Task – Every line that includes the word "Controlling" is to be listed.

Rows from a robot dataset:
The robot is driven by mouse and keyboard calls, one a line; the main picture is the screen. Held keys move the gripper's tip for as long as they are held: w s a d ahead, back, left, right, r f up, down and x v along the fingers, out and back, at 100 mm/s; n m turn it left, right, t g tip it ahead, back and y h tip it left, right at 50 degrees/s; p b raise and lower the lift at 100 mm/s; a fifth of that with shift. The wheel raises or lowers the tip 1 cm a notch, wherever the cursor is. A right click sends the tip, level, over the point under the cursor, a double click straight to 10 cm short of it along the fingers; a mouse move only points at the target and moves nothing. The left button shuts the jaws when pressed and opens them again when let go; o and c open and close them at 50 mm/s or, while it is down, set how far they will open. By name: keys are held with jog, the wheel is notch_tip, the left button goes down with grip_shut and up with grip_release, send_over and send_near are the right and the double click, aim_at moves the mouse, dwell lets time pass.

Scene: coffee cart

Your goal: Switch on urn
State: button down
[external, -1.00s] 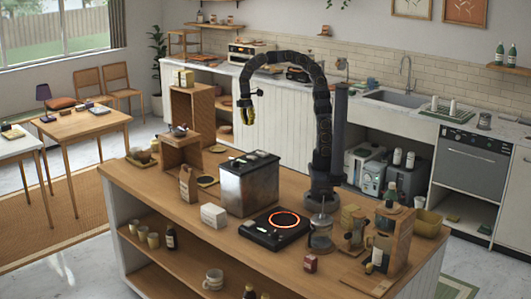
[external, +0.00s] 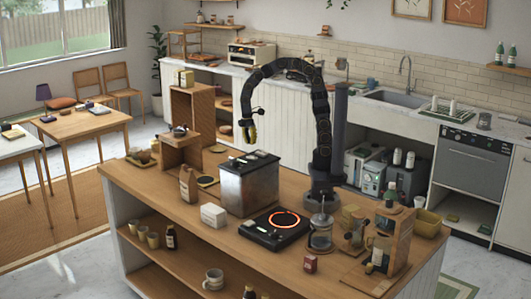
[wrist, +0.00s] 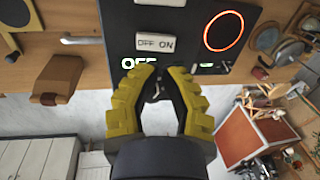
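A square steel box with a black top (external: 249,185), which looks like the urn, stands on the wooden island. My gripper (external: 249,133) hangs above its back edge, fingers down, in the external view. In the wrist view my yellow fingers (wrist: 161,72) are apart with nothing between them. Beyond their tips is a dark panel (wrist: 175,25) with a pale OFF/ON label (wrist: 156,43). A lit green OFF (wrist: 138,64) shows at the left fingertip; another small green mark shows to the right. Which device each belongs to is unclear. I see no contact.
A black hot plate (external: 270,240) with a glowing red ring stands right of the steel box. A brown bag (external: 188,184) and a white box (external: 214,214) stand near its left and front. A glass press (external: 320,233) and wooden stands crowd the right.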

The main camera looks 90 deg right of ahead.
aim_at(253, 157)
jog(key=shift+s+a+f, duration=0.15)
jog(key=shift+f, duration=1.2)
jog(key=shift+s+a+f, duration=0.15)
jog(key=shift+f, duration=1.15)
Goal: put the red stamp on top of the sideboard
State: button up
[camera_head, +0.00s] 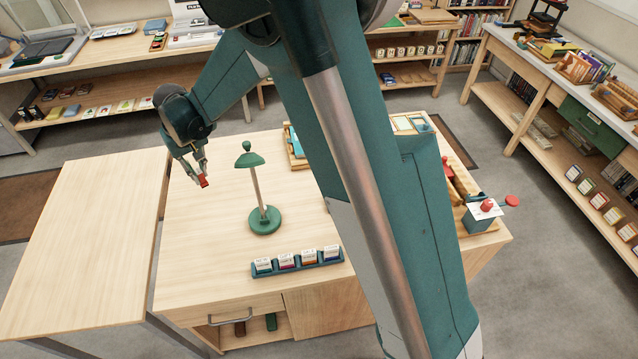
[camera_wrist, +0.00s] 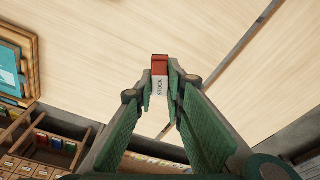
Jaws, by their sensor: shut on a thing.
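My gripper (camera_head: 199,172) is shut on the red stamp (camera_head: 204,181) and holds it up over the left part of the wooden unit with a drawer (camera_head: 190,262). In the wrist view the stamp (camera_wrist: 160,66) has a red end and a white face lettered "STOCK", pinched between the fingertips (camera_wrist: 160,88). Left of the drawer unit is a bare wooden top (camera_head: 85,240) with dark legs, separated from it by a narrow gap. I cannot tell for sure which of the two is the sideboard.
A green lamp (camera_head: 264,219) stands right of my gripper on the drawer unit. A rack of small labelled blocks (camera_head: 297,263) lies near its front edge. A red-topped device (camera_head: 484,215) is at the right. The left top is clear.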

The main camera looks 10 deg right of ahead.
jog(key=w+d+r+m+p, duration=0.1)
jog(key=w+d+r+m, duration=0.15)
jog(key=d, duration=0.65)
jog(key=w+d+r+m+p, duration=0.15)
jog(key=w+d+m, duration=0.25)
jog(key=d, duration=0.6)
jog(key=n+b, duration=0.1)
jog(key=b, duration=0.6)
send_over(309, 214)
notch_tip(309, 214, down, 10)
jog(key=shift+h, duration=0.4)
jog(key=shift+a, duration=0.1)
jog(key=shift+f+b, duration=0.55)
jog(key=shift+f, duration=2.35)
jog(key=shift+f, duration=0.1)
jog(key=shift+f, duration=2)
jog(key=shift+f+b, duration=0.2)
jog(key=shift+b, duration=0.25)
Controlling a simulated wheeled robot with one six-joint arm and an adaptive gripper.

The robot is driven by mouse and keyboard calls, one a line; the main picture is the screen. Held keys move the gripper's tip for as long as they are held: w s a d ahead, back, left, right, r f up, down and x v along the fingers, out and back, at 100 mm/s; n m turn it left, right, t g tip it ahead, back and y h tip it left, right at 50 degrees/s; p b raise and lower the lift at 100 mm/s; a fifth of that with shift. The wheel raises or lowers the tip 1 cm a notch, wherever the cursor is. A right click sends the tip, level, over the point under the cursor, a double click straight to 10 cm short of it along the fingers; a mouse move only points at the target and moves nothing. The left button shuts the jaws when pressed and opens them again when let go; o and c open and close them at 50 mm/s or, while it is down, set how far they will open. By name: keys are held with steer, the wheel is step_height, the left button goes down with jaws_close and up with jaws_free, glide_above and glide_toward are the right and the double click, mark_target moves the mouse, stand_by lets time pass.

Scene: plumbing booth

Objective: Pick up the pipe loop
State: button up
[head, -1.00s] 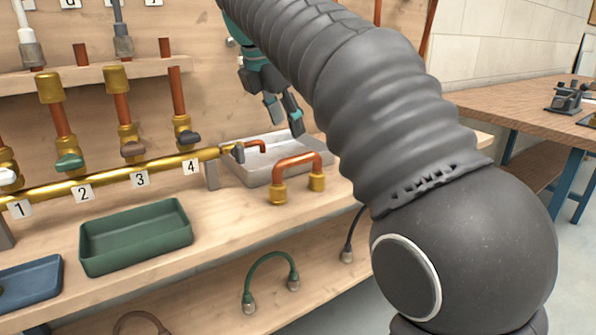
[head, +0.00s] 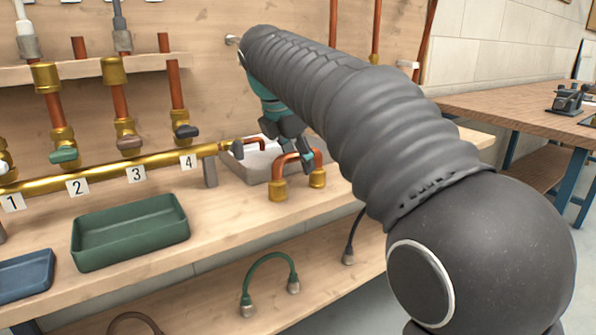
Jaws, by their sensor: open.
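The pipe loop (head: 278,171) is a copper U-shaped pipe with a brass fitting at each end. It stands upright on the wooden bench, right of the grey post under label 4 and in front of the grey tray. My gripper (head: 302,160) is open, pointing down at the loop's top bend. Its dark and teal fingers overlap the right part of the bend in the head view. I cannot tell whether the fingers straddle the pipe or are only in front of or behind it. My arm hides part of the bench to the right.
A grey tray (head: 236,166) lies behind the loop. A brass manifold pipe (head: 108,172) with numbered labels and valves runs to the left. A green tray (head: 130,232) and a blue tray (head: 25,275) sit on the bench. A green hose (head: 268,262) is on the lower shelf.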

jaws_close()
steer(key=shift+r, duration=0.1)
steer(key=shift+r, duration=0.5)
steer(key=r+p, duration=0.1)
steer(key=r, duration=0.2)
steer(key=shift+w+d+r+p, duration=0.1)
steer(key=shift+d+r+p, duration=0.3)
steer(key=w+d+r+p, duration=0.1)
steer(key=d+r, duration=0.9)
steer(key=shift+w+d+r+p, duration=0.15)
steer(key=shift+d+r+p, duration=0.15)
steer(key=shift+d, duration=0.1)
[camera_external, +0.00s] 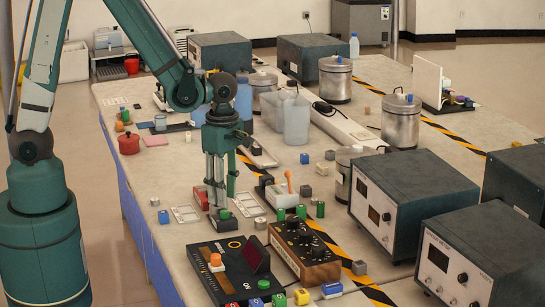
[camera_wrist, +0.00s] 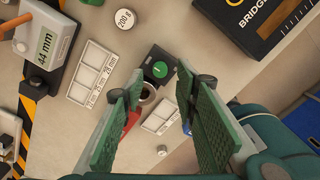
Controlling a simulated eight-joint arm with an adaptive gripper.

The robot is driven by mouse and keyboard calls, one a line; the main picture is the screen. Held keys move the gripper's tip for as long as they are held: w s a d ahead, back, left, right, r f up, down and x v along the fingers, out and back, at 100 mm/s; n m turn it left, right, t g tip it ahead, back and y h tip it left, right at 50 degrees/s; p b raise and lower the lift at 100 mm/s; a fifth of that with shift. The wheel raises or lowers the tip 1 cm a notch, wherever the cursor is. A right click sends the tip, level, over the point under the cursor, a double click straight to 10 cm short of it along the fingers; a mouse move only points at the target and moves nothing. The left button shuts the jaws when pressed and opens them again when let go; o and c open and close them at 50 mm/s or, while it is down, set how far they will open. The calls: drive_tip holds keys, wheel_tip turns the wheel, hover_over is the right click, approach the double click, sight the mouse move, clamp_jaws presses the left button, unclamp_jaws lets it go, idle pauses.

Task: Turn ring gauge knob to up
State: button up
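My gripper (camera_external: 220,190) points down over the table. In the wrist view my gripper (camera_wrist: 161,88) has its two green pads apart, with nothing held between them. Between and beyond the pads are a small black block with a green round top (camera_wrist: 158,69) and a dark round opening with a pale rim (camera_wrist: 148,92); this may be the ring gauge, but I cannot tell. The green top also shows below my gripper in the external view (camera_external: 224,214). A red part (camera_wrist: 131,121) shows beside the left pad, partly hidden. No knob direction is readable.
A box marked 44 mm (camera_wrist: 46,50) with an orange handle stands farther left. A black panel (camera_external: 230,270) and a wooden box with dark knobs (camera_external: 303,250) stand in front. Grey instruments (camera_external: 410,200) stand right.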

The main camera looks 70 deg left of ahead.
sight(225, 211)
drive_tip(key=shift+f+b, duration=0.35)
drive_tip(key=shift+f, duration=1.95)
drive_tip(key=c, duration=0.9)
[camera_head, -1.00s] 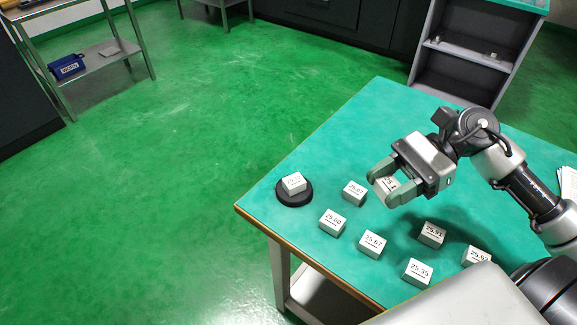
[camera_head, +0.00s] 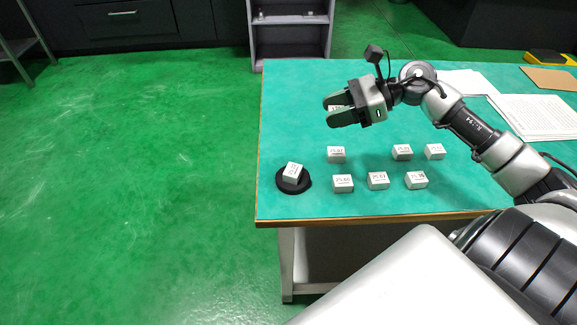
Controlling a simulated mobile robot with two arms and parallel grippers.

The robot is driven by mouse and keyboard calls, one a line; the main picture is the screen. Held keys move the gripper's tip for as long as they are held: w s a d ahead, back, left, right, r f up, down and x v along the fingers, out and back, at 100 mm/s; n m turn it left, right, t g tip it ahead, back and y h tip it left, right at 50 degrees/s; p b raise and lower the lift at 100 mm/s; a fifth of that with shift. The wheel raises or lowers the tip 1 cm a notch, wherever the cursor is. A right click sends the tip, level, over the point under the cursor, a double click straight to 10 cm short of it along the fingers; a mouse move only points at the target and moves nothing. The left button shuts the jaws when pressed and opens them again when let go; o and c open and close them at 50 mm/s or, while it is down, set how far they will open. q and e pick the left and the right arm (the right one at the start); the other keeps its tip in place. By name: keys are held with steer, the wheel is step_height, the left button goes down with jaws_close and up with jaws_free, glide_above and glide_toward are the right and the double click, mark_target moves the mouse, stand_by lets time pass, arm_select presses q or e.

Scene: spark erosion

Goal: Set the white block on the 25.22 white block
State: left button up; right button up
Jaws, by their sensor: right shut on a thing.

Result for this task –
Controlling a simulated wheeled robot with one six-joint arm and an adaptive gripper.
Controlling a simulated eight-joint arm with an adaptive gripper.
Controlling a simulated mobile robot with two arms and parallel grippers.

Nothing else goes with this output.